Does having to keep a bunch of files in /proc slow things down? If not, how doesn't having to do a lot of IO operations not be a huge design flaw in Linux?

10
  • 37
    /proc is not a real filesystem, it's a view into the kernel's process tables. Any overhead in maintaining this view falls somewhere between "nonexistant" and "negligible".
    – cas
    Commented May 1, 2021 at 9:49
  • 5
    @cas: I would say it's almost entirely on the "nonexistent" end of the spectrum, because with very few exceptions, the kernel already has to keep track of all that information anyway, just to keep the system running correctly.
    – Kevin
    Commented May 1, 2021 at 22:22
  • 3
    Welcome to the Unix philosophy of "everything is a file", and many things that do not exist on storage are represented using the same interface. Commented May 1, 2021 at 22:36
  • 1
    @kevin I agree. overhead is very much on the "non-existent" side of the spectrum. But it's > zero, so non-existent isn't quite right.
    – cas
    Commented May 3, 2021 at 13:13
  • 1
    @KonradRudolph do you honestly have difficulty understanding, or are you just being tiresomely pedantic about your own artificially narrow and contorted definition of the word "real" and how it relates to the word "filesystem"? If the former, then the comments and answers here will tell you everything you need to know. If the latter, then please go quibble somewhere else, in private where no one else has to be exposed to it.
    – cas
    Commented May 4, 2021 at 11:51

6 Answers 6

47

Files in /proc and /sys exist purely dynamically, i.e. when nothing is reading them, they aren't there at all and the kernel spends no time generating them.
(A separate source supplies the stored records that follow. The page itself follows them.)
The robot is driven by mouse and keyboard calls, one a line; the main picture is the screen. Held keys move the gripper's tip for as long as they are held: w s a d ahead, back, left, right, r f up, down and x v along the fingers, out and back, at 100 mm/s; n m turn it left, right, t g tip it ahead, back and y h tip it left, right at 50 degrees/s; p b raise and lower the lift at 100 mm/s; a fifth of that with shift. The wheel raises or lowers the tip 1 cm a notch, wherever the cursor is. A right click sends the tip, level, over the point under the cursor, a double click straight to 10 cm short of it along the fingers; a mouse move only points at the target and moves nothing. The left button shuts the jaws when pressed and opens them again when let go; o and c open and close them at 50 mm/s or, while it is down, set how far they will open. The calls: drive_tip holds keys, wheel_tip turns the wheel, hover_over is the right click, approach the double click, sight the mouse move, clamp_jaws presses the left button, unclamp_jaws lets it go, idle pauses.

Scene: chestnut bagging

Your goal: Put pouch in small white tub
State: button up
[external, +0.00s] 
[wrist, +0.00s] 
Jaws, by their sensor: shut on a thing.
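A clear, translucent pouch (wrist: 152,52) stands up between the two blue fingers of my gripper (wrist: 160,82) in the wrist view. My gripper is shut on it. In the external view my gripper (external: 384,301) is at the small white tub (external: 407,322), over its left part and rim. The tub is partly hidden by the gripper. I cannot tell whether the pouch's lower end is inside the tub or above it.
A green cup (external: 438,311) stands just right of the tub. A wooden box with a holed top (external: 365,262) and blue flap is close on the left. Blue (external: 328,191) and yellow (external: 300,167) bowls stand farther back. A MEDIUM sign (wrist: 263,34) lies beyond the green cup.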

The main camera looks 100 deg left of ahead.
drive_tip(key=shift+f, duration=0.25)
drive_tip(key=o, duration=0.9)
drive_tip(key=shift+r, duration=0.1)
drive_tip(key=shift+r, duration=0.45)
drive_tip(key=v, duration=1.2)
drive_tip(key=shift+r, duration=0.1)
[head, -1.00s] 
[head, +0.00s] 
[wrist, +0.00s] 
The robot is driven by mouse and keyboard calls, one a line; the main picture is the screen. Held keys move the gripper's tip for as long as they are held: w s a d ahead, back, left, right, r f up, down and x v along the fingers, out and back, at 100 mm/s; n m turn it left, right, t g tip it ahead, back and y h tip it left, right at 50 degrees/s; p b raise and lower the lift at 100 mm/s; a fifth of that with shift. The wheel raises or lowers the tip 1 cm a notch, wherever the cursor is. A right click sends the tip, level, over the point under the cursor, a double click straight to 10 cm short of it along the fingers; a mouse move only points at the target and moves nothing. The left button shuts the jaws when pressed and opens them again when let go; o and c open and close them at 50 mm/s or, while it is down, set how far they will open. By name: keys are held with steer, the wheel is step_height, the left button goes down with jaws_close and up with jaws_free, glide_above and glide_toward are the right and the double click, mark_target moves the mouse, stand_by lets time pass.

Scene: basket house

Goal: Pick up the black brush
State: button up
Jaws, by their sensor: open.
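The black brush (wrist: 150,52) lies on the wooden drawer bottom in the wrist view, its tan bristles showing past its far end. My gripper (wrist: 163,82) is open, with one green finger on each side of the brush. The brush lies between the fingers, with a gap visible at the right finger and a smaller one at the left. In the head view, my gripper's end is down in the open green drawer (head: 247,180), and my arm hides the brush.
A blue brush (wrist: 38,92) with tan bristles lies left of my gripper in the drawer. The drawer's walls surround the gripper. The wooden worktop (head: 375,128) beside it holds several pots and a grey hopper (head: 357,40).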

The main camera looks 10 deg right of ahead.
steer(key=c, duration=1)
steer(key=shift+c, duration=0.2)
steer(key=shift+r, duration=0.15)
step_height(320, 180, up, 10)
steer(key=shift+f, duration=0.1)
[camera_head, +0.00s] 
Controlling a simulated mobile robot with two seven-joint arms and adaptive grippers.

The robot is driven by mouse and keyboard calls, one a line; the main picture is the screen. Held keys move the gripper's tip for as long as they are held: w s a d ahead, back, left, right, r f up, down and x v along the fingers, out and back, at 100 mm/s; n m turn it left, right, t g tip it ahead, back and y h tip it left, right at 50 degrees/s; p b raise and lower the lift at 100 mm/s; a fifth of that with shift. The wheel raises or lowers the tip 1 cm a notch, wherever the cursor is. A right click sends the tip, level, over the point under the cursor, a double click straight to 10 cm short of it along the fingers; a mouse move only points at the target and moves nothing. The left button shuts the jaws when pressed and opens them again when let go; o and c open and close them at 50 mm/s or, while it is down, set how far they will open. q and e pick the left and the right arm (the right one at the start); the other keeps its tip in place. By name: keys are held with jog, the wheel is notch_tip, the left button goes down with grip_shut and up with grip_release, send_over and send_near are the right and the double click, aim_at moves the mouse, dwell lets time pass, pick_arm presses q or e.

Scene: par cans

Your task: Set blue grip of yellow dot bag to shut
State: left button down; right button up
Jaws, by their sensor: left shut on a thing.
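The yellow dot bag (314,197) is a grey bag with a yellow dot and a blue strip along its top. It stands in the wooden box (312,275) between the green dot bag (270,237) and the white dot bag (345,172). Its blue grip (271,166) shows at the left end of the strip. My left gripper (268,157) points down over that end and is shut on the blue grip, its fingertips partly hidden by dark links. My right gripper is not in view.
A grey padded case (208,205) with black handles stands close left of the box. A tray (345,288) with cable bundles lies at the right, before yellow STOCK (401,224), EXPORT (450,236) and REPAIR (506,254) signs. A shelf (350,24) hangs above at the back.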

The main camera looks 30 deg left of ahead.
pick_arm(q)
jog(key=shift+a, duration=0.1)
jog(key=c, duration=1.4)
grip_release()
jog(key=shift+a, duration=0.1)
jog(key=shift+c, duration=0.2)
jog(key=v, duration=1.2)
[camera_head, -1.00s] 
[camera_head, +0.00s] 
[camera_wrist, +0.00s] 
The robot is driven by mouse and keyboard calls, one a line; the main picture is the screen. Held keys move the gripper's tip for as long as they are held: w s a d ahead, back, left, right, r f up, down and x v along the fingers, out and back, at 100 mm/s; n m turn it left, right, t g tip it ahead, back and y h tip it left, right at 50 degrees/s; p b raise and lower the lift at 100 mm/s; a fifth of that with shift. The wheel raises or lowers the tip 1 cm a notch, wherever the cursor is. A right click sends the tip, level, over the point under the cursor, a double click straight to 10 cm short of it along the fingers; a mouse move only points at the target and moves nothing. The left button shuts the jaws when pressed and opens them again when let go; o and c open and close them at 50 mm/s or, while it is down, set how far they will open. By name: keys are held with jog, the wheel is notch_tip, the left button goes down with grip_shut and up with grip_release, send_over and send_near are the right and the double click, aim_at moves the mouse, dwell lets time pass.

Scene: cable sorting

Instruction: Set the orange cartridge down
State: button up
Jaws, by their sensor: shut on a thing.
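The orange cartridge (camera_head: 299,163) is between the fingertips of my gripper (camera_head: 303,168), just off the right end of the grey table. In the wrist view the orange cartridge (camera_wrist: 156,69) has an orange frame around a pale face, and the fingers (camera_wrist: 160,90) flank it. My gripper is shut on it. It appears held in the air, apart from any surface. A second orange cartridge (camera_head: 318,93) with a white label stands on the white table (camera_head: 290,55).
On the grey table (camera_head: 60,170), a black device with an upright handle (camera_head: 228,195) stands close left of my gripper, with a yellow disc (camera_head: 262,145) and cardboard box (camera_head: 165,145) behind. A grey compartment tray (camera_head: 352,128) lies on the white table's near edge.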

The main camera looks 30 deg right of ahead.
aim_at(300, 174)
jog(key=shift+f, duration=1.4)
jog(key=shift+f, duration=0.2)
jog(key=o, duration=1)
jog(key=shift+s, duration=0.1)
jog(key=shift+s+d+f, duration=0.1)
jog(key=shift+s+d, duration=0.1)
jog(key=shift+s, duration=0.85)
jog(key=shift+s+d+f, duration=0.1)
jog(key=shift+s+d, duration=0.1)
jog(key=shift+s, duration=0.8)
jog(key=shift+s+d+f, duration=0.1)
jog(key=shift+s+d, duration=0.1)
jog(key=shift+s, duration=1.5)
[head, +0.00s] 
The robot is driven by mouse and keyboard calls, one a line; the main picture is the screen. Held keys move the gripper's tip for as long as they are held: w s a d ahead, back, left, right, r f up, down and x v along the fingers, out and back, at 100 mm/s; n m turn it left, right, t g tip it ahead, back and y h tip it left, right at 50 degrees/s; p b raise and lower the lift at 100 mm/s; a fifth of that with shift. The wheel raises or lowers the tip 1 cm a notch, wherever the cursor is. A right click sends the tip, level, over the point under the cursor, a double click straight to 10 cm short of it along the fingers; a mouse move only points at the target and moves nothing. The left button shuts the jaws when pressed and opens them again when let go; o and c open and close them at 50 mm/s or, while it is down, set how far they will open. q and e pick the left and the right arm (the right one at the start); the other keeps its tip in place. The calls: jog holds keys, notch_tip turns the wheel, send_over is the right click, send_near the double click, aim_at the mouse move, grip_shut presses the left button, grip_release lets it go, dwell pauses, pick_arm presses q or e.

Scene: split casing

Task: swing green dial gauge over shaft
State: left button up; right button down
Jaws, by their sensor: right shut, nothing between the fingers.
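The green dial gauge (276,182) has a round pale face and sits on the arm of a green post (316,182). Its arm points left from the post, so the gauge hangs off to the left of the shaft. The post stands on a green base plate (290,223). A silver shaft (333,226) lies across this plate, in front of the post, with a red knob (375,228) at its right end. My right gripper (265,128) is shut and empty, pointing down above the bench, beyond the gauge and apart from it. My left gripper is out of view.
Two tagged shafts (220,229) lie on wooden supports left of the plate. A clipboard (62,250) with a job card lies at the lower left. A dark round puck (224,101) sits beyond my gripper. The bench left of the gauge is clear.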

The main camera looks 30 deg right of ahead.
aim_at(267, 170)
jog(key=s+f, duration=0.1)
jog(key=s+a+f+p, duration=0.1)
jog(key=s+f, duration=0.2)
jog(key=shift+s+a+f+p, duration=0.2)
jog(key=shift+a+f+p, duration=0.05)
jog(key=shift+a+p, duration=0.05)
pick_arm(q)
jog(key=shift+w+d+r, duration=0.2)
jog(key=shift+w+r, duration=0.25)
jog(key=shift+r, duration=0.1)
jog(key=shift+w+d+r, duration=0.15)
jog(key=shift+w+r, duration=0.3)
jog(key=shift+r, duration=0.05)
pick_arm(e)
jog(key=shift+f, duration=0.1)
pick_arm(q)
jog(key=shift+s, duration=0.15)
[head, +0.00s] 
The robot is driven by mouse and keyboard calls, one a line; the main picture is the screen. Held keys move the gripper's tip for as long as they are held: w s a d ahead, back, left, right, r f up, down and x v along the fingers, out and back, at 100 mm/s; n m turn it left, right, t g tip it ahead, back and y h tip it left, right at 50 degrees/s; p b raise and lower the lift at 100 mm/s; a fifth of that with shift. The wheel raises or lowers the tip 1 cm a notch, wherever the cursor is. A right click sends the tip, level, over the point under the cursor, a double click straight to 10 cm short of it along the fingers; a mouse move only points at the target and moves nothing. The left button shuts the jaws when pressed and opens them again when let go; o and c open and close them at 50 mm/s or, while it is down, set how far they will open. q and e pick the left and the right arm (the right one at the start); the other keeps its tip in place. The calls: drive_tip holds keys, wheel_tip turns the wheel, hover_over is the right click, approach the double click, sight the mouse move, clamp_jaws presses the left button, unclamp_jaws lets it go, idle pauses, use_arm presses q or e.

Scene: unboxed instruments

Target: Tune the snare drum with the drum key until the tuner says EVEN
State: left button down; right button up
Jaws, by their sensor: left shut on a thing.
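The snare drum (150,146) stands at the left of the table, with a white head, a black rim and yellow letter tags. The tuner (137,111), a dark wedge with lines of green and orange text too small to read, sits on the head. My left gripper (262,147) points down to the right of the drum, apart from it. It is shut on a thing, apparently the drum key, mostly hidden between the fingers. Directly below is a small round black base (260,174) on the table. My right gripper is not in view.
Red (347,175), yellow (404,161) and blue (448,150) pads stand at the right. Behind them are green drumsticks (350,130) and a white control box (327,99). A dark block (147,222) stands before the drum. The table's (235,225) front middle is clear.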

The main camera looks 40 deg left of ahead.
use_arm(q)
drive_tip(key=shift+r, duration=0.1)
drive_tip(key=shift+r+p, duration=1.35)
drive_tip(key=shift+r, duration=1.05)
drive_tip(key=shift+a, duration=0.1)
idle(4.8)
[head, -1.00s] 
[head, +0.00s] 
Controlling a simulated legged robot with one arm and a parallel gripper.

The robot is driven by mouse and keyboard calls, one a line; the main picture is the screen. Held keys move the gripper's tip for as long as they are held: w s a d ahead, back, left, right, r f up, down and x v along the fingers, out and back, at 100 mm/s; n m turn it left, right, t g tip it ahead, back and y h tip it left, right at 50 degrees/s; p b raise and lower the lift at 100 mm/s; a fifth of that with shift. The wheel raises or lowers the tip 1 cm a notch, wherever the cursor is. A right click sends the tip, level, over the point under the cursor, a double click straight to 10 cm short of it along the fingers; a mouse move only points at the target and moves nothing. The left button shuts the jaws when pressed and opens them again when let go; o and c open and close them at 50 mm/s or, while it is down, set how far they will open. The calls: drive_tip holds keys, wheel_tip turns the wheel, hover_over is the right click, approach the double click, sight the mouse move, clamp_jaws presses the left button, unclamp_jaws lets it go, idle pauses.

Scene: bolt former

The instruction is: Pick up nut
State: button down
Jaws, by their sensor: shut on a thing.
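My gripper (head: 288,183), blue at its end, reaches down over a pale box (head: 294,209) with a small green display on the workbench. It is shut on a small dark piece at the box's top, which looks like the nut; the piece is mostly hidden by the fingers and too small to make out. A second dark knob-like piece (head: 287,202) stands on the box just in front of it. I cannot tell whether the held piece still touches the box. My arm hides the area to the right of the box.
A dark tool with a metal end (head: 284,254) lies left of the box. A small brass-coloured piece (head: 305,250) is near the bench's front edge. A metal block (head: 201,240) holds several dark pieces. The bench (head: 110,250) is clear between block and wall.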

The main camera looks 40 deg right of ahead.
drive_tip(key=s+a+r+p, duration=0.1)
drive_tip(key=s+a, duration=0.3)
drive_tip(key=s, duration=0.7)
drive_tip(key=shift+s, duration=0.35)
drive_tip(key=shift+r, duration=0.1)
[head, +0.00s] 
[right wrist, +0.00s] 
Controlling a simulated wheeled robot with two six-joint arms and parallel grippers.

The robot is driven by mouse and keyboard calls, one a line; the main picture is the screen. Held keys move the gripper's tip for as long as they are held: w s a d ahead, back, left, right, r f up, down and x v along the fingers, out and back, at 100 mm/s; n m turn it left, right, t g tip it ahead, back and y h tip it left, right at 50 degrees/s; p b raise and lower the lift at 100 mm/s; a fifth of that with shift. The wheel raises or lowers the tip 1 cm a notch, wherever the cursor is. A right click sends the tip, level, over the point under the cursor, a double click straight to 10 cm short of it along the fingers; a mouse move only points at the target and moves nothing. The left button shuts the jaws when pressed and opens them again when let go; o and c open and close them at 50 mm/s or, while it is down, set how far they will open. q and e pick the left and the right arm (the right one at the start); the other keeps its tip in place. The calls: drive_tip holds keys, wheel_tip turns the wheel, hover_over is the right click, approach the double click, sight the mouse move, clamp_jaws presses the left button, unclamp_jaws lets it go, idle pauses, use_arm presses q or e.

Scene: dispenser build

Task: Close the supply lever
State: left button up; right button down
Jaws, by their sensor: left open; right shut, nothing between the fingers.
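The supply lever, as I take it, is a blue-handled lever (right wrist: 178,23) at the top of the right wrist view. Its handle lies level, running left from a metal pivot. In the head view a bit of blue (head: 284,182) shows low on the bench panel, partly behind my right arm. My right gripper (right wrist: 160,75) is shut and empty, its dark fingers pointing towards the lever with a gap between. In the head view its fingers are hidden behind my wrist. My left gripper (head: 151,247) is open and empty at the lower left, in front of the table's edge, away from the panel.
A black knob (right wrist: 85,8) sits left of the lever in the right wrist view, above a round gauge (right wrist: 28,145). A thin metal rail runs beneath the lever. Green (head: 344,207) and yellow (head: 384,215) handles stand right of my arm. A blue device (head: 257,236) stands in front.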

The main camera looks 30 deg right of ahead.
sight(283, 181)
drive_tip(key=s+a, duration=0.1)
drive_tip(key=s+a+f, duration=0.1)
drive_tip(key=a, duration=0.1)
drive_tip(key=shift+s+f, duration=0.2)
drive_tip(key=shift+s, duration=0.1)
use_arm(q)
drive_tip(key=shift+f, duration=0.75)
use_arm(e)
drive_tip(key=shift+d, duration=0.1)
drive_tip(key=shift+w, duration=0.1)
You could think of /proc and /sys files as API calls. If you don't execute them, the kernel doesn't run any code

9
  • 38
    Even when reading and writing them, they are still not there at all. When you do a directory listing, the kernel tells you they are there. And when you open one, the kernel tells you it's a file. But it isn't. In some sense, it never exists. Commented May 1, 2021 at 18:01
  • 1
    And in some cases, directory entries exist and can be opened but don’t appear when directories are listed. Some of the information produced when reading files does take a little time to generate, e.g. /proc/meminfo (with special handling to limit race conditions). Commented May 1, 2021 at 20:58
  • 2
    @DreamConspiracy You can use a bind mount for this without having to unplug anything: mount --bind / /somewhere/else will show you a view of / mounted somewhere else, but without all the virtual filesystems like /proc overlaid on it.
    – Boann
    Commented May 2, 2021 at 1:50
  • 1
    @jamesqf, for the ones that do a some relatively trivial lookup, a dedicated system call might well be faster just because it would only be one system call. Reading a file from /proc or /sys requires three: open(), read() and close() (or two, if you're sloppy and don't close)
    – ilkkachu
    Commented May 2, 2021 at 20:23
  • 5
    @JörgWMittag do not attempt to read /proc/$SPOON—that would be impossible. Instead try to realize the truth: there is no /proc/$SPOON
    – jez
    Commented May 2, 2021 at 22:34
29

I think you're taking the whole "everything is a file" saying just a bit too literally. What that really means is that "everything can be accessed as though it were a file".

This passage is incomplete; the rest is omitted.